From: Eric Wong <e@80x24.org>
To: meta@public-inbox.org
Subject: [RFC 5/7] lei_store: local storage for Local Email Interface
Date: Tue, 15 Dec 2020 11:47:20 +0000 [thread overview]
Message-ID: <20201215114722.27400-6-e@80x24.org> (raw)
In-Reply-To: <20201215114722.27400-1-e@80x24.org>
Still unstable, this builds off the equally unstable extindex :P
This will be used for caching/memoization of traditional mail
stores (IMAP, Maildir, etc) while providing indexing via Xapian,
along with compression, and checksumming from git.

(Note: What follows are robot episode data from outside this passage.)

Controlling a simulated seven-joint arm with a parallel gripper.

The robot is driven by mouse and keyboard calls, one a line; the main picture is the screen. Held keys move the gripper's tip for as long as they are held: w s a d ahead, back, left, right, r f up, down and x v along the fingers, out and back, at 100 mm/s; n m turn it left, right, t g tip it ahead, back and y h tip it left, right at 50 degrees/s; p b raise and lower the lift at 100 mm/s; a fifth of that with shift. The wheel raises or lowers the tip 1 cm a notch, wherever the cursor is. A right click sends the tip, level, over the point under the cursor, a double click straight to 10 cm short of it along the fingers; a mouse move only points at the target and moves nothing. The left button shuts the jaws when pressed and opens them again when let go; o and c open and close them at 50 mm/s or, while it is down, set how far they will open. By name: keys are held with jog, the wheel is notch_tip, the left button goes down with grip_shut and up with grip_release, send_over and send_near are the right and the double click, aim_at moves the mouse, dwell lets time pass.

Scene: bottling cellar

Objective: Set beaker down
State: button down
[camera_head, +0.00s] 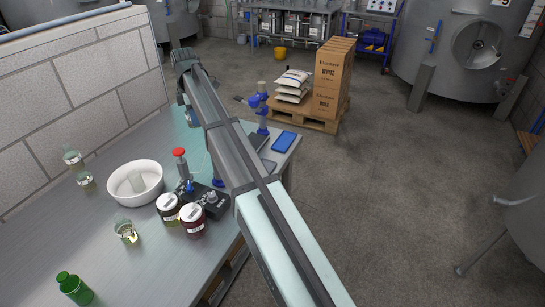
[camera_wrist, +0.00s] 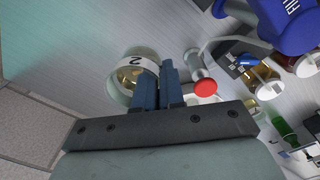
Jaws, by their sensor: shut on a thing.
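A clear glass beaker (camera_wrist: 122,97) with a white label marked 2 is in the wrist view, with something amber showing inside. My gripper (camera_wrist: 170,72) has its blue fingers close together at the beaker's right side and is shut on it. The fingers cover part of the beaker's wall. The grey bench top (camera_wrist: 60,45) shows behind the beaker; I cannot tell whether its base touches the bench.
The bench (camera_head: 120,275) carries a white bowl (camera_head: 118,190), glass beakers (camera_head: 126,234), two dark jars (camera_head: 192,222), a red-topped device (camera_head: 180,163) and a green bottle (camera_head: 74,289). A blue pad (camera_head: 284,142) lies near the far right edge. A block wall (camera_head: 65,100) bounds the left.

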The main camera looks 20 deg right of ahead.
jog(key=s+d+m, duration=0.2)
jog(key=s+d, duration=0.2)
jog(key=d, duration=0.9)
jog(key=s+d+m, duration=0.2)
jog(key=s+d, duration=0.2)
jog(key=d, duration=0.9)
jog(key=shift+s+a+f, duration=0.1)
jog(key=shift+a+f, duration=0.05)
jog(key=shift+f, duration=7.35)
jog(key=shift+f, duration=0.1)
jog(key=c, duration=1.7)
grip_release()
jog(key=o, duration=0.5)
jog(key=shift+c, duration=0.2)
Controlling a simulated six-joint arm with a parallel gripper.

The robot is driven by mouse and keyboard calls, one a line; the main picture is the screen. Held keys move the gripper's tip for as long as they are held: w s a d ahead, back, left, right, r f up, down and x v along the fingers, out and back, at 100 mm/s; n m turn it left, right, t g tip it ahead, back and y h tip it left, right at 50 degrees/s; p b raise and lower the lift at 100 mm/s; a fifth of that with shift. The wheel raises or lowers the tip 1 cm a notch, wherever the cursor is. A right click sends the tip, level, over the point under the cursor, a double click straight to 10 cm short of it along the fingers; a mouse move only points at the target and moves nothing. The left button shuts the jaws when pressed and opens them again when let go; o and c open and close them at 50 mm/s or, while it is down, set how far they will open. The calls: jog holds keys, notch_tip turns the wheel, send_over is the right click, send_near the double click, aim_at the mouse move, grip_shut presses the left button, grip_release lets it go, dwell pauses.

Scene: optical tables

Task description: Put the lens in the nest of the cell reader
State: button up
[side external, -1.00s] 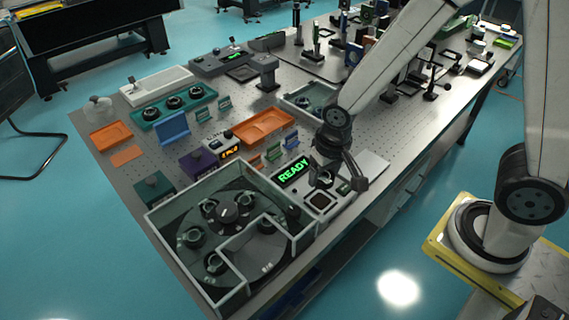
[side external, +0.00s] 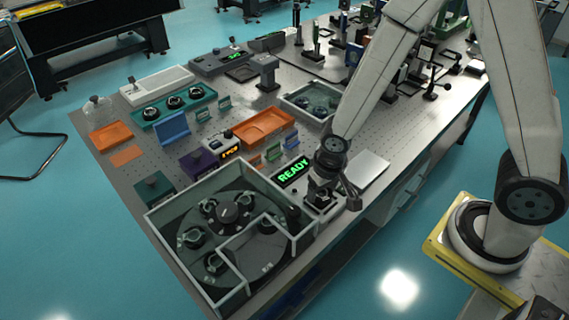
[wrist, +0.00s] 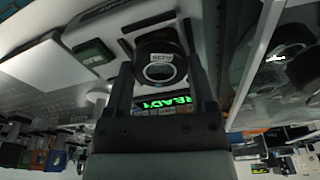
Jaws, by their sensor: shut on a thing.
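My gripper (side external: 324,186) is low over the cell reader, whose green READY display (side external: 293,170) shows just left of it. In the wrist view, my gripper (wrist: 161,85) is shut on the lens (wrist: 159,62), a dark round mount with a pale label and a clear round face. The lens sits between the two fingers. The READY display also shows beyond the lens in the wrist view (wrist: 164,104). The nest is hidden behind the gripper and lens, so I cannot tell whether the lens touches it.
A clear-walled enclosure (side external: 181,209) with a dark carousel (side external: 231,215) stands close at the left of the reader. A pale flat plate (side external: 367,168) lies to the right. Orange trays (side external: 264,125) and small coloured holders sit farther back.

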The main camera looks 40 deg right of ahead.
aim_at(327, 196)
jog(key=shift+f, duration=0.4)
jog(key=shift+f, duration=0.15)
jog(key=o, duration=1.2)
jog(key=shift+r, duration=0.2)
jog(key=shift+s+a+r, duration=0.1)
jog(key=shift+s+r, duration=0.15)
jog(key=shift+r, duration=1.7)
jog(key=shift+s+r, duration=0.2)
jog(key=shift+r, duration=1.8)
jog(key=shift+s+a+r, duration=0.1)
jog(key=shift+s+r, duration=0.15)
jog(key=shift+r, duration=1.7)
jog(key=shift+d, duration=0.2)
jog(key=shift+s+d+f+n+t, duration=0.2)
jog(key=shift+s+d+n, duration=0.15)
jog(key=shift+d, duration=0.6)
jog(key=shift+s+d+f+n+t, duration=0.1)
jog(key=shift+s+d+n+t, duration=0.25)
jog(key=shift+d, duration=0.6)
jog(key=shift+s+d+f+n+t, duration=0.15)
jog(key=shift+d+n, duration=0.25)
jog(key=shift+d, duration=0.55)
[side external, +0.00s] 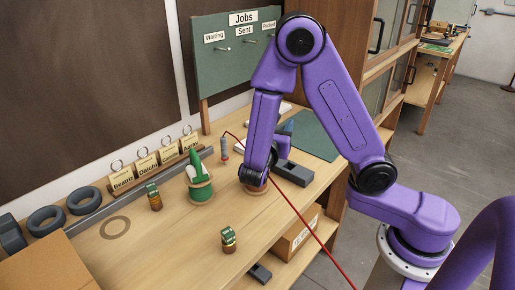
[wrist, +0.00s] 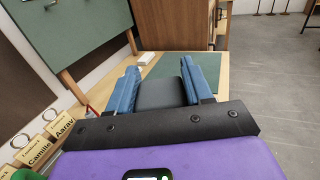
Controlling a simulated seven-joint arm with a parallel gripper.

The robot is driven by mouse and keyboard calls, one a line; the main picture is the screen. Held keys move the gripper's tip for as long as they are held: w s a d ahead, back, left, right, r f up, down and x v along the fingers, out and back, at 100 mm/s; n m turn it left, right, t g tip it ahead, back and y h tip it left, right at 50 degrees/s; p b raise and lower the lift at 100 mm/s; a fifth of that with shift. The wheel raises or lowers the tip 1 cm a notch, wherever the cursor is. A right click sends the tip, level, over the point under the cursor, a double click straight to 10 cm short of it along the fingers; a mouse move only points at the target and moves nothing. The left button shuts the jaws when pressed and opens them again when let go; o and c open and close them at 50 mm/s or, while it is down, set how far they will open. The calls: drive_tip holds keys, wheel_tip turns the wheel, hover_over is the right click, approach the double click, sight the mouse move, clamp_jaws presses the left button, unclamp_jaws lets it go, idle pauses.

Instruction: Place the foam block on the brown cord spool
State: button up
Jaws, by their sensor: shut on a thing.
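In the wrist view, my gripper (wrist: 158,85) is shut on the dark grey foam block (wrist: 160,94), which sits between its two blue fingers. In the side view, my gripper's end is mostly hidden behind my purple arm. A wooden spool flange (side external: 257,191) shows at the foot of my forearm; the rest of that spool is hidden, so I cannot tell its cord colour or whether anything touches it.
Two small brown-and-green containers (side external: 154,197) (side external: 229,240) stand on the bench. A red cord (side external: 309,230) runs across the front right. Name cards (side external: 145,164) and black rings (side external: 84,200) line the back left. A green mat (side external: 318,138) lies at the right.

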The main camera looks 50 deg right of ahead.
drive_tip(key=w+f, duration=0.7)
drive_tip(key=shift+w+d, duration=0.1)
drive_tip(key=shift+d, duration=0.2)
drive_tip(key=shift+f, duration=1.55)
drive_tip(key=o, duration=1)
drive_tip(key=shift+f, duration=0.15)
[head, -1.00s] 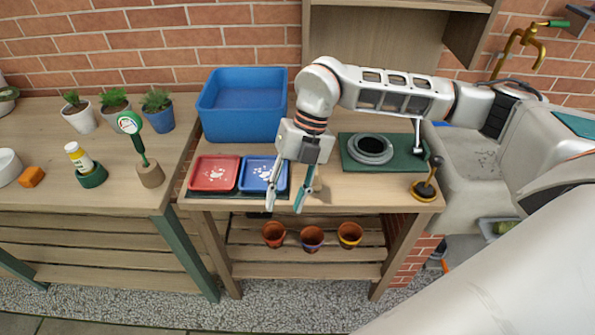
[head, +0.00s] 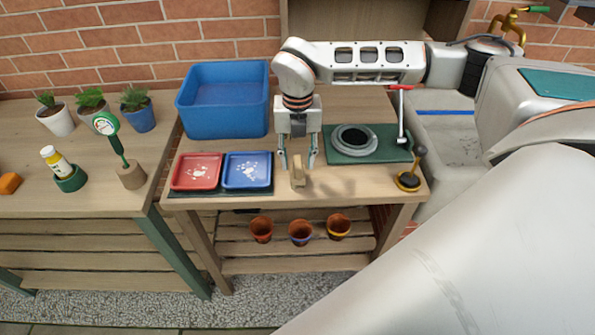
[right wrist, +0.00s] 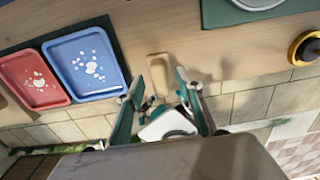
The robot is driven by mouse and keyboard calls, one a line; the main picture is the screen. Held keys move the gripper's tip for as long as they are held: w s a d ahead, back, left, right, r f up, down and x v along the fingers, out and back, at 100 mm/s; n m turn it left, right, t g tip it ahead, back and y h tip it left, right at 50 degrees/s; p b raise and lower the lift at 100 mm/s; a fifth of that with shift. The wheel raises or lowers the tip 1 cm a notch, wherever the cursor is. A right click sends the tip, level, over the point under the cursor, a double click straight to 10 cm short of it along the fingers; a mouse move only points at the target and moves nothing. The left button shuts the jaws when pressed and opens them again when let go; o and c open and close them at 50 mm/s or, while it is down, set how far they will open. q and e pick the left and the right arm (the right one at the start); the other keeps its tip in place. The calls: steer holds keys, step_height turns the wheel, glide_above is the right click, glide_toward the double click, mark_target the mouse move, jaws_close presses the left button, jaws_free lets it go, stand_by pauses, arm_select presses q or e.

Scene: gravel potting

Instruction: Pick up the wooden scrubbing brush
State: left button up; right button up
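The wooden scrubbing brush (head: 298,174) is a small pale tan block near the front edge of the potting bench, right of the blue tray. In the right wrist view the brush (right wrist: 158,68) shows just beyond the fingertips, roughly in line with the gap between them. My right gripper (head: 298,162) points down over the brush with its two fingers apart, one to each side in the picture. The gripper (right wrist: 158,85) is open and holds nothing. Its exact height over the brush is hard to tell. My left gripper is not in view.
A red tray (head: 196,171) and a blue tray (head: 247,170) lie left of the brush. A blue tub (head: 224,100) stands behind them. A grey ring on a green mat (head: 372,155) and a black-handled tool (head: 410,178) are to the right. Terracotta pots (head: 300,232) stand on the shelf below.

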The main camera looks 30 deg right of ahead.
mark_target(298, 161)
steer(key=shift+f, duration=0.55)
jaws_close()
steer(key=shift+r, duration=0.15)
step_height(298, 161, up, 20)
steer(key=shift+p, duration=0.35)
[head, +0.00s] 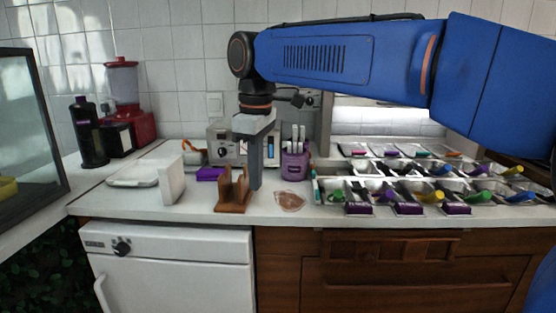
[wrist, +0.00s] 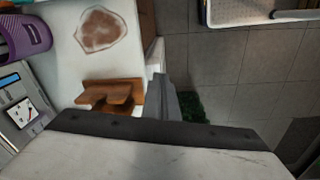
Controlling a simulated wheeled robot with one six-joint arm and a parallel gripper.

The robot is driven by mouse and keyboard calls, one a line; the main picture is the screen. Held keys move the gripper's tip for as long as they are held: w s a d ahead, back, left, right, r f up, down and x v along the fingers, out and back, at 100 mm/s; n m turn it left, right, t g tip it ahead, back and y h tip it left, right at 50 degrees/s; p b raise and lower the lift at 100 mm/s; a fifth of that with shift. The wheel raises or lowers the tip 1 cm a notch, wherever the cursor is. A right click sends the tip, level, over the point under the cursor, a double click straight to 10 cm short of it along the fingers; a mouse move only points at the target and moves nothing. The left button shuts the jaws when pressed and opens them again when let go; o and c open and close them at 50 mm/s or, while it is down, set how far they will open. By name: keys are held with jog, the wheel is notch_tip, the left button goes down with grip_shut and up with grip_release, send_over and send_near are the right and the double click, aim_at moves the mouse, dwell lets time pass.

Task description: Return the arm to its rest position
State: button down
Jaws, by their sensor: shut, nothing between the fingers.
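My gripper (head: 256,182) hangs straight down from my blue arm in the head view, over the counter. Its fingers are together with nothing between them. It is beside the brown wooden stand (head: 233,192), on its right side in the picture; I cannot tell whether they touch. In the wrist view my gripper (wrist: 168,100) shows as grey fingers, with the wooden stand (wrist: 108,94) to their left. My arm stretches across the upper right of the head view, above the topping trays.
A purple holder (head: 295,165) with white-handled utensils stands behind and to the right. A brown stain (head: 289,201) lies on the counter. Metal topping trays (head: 375,190) with coloured scoops fill the right. A white block (head: 171,181) and a tray (head: 133,175) stand left.

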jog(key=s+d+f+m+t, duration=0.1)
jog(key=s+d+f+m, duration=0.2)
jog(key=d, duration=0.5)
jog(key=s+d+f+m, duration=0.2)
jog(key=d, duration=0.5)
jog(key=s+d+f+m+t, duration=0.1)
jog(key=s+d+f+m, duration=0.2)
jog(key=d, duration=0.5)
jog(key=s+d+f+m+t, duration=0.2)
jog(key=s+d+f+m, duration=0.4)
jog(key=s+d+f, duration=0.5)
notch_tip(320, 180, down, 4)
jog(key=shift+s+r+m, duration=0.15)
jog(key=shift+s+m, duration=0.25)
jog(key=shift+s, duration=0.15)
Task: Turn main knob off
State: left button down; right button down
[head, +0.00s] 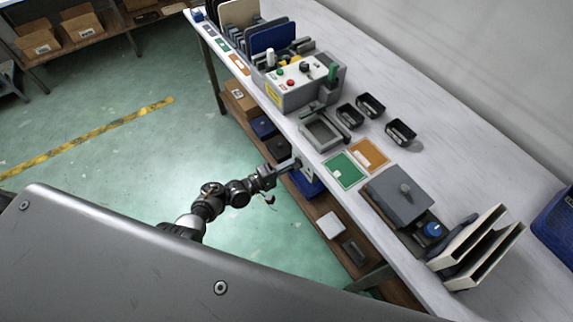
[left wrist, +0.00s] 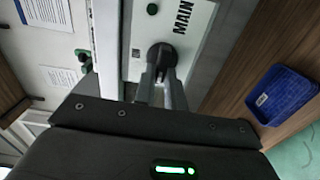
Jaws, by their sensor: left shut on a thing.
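The main knob (left wrist: 162,53) is black and round and sits on a light panel (left wrist: 200,22) beside the printed word MAIN, in the left wrist view. My left gripper (left wrist: 161,80) has its two fingers closed around the knob, which partly hide it. In the head view my left gripper (head: 292,165) reaches the front edge of the bench, and the knob cannot be made out there. My right gripper is in neither view.
The white bench (head: 445,115) carries a control box (head: 298,92) with buttons, black bins (head: 400,131) and a grey lidded box (head: 399,194). A blue bin (left wrist: 283,95) stands on the wooden shelf near the panel. The green floor on the left is open.

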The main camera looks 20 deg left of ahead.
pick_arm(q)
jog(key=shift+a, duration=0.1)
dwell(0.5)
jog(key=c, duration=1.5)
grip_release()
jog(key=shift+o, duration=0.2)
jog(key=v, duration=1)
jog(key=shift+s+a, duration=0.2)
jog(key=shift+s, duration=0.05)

Most notably, this adds the ability to add/remove per-message
keywords (draft, seen, flagged, answered) as described in the
JMAP specification (RFC 8621 section 4.1.1).
We'll use `.' (a single period) as an $eidx_key since it's an
invalid {inboxdir} or {newsgroup} name.
---
MANIFEST | 3 +
lib/PublicInbox/ExtSearch.pm | 4 +-
lib/PublicInbox/ExtSearchIdx.pm | 35 +++++-
lib/PublicInbox/Import.pm | 4 +
lib/PublicInbox/LeiDaemon.pm | 2 +-
lib/PublicInbox/LeiSearch.pm | 40 ++++++
lib/PublicInbox/LeiStore.pm | 197 ++++++++++++++++++++++++++++++
lib/PublicInbox/OverIdx.pm | 10 ++
lib/PublicInbox/SearchIdx.pm | 47 ++++++-
lib/PublicInbox/SearchIdxShard.pm | 33 +++++
lib/PublicInbox/V2Writable.pm | 2 +-
t/lei_store.t | 74 +++++++++++
12 files changed, 441 insertions(+), 10 deletions(-)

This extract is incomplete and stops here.